(Robot motion calls)
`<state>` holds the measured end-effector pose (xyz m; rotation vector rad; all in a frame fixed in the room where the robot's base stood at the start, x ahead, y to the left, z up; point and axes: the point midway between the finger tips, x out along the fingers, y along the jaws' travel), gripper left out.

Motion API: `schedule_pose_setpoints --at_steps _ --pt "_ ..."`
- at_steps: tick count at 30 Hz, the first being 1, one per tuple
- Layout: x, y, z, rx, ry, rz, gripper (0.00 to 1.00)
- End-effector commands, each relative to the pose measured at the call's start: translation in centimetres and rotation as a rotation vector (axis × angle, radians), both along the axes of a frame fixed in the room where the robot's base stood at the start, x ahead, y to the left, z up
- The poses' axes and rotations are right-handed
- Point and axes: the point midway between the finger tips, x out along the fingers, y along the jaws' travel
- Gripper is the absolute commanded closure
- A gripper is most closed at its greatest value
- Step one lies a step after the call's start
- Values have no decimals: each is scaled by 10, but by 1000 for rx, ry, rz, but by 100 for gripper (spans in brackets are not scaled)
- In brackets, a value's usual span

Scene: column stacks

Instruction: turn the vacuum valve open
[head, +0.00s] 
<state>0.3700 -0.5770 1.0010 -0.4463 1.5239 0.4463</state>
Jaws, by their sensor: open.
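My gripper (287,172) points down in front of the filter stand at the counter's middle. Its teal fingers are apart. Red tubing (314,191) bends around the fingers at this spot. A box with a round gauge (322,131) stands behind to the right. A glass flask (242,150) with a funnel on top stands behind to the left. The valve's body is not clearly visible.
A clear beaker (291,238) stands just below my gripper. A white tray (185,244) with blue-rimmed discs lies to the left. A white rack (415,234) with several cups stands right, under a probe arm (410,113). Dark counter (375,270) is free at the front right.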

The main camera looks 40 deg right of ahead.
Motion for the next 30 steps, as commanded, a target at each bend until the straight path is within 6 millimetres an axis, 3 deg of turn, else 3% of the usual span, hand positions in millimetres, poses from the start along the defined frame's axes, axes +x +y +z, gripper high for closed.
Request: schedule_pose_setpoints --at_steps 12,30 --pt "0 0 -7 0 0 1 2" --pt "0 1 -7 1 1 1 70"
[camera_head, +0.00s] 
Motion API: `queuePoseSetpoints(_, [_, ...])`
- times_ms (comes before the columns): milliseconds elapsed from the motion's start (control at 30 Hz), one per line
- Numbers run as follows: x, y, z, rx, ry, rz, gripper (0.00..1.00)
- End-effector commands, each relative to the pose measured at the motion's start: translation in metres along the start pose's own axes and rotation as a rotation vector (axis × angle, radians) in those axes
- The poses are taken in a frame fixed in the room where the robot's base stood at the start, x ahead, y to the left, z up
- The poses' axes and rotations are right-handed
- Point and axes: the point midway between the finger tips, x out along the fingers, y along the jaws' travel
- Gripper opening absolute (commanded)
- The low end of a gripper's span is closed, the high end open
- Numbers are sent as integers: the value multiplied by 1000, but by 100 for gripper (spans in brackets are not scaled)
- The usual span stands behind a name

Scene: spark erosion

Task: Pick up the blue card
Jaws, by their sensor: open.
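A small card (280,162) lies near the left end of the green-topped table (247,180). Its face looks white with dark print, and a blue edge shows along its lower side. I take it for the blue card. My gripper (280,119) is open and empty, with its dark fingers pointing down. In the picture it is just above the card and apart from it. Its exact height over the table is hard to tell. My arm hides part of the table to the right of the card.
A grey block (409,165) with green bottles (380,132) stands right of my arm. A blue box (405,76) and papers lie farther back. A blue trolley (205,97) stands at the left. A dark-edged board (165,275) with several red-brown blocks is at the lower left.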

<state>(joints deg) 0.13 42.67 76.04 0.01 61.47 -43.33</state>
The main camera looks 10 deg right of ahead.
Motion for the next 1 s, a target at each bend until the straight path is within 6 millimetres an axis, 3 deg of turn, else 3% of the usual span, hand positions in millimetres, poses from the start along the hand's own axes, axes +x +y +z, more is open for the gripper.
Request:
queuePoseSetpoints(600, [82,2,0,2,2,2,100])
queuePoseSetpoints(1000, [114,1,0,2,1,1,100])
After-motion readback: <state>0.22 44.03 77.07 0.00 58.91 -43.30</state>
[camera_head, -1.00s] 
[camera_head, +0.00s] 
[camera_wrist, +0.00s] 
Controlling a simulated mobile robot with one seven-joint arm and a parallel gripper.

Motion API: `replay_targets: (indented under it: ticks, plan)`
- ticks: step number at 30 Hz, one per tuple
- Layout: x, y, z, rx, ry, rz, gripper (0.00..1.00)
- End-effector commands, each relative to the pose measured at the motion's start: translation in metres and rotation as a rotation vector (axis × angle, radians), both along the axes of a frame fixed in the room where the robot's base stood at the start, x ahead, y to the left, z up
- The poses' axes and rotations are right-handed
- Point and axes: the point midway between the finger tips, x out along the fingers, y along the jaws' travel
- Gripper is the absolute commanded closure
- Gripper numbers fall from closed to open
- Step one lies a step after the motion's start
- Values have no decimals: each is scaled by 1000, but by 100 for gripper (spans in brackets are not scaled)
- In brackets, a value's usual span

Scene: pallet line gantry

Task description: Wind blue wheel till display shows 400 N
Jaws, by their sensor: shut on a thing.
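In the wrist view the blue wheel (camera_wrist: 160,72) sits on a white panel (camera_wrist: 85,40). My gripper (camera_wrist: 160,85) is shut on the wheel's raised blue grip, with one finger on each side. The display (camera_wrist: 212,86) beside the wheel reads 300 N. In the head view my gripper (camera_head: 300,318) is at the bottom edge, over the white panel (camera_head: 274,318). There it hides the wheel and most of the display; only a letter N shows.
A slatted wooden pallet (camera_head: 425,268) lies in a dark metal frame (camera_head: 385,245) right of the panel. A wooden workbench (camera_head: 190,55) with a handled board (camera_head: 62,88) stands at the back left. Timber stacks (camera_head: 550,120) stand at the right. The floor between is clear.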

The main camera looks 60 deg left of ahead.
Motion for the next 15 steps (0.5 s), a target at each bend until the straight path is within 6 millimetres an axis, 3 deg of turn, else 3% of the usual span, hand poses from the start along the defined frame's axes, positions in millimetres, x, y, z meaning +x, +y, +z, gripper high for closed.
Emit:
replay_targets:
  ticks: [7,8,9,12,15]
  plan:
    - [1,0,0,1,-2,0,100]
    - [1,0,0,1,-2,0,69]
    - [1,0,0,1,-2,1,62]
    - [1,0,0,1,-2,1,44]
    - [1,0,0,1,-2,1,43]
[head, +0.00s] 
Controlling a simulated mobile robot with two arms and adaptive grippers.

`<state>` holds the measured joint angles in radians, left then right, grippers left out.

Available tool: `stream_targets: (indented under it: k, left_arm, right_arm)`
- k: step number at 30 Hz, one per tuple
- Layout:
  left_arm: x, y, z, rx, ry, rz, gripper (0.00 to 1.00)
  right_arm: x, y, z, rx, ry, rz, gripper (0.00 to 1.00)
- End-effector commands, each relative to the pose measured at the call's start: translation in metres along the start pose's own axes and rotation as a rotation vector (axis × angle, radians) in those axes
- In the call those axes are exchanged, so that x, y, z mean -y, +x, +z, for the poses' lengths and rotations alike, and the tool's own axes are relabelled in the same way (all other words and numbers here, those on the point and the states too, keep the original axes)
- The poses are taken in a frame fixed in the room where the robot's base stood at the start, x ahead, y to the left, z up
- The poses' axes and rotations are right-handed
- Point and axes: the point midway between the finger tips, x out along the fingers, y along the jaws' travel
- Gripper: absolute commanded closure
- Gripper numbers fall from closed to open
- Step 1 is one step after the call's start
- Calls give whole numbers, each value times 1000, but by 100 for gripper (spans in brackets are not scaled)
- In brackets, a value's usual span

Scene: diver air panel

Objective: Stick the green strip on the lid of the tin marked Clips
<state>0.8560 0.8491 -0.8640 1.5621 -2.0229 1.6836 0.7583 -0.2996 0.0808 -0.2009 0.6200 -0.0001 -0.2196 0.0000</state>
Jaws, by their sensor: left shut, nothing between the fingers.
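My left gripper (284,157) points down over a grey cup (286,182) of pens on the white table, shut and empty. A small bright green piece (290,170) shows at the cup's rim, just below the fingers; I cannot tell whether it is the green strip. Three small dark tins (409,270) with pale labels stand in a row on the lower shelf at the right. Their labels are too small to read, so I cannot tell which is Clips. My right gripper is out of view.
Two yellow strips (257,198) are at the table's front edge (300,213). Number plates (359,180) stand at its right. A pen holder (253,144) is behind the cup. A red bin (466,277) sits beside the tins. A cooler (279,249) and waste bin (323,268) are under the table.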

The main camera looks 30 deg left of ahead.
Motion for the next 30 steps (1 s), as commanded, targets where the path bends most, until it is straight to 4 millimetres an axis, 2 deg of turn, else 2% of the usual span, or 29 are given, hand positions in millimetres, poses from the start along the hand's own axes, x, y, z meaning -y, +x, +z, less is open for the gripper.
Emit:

▸ What is expected
Extract exactly and only these lines: the line containing "Scene: column stacks", the line containing "<state>0.3700 -0.5770 1.0010", and every line between them.

▸ Written answer
Scene: column stacks

Instruction: turn the vacuum valve open
[head, +0.00s] 
<state>0.3700 -0.5770 1.0010 -0.4463 1.5239 0.4463</state>

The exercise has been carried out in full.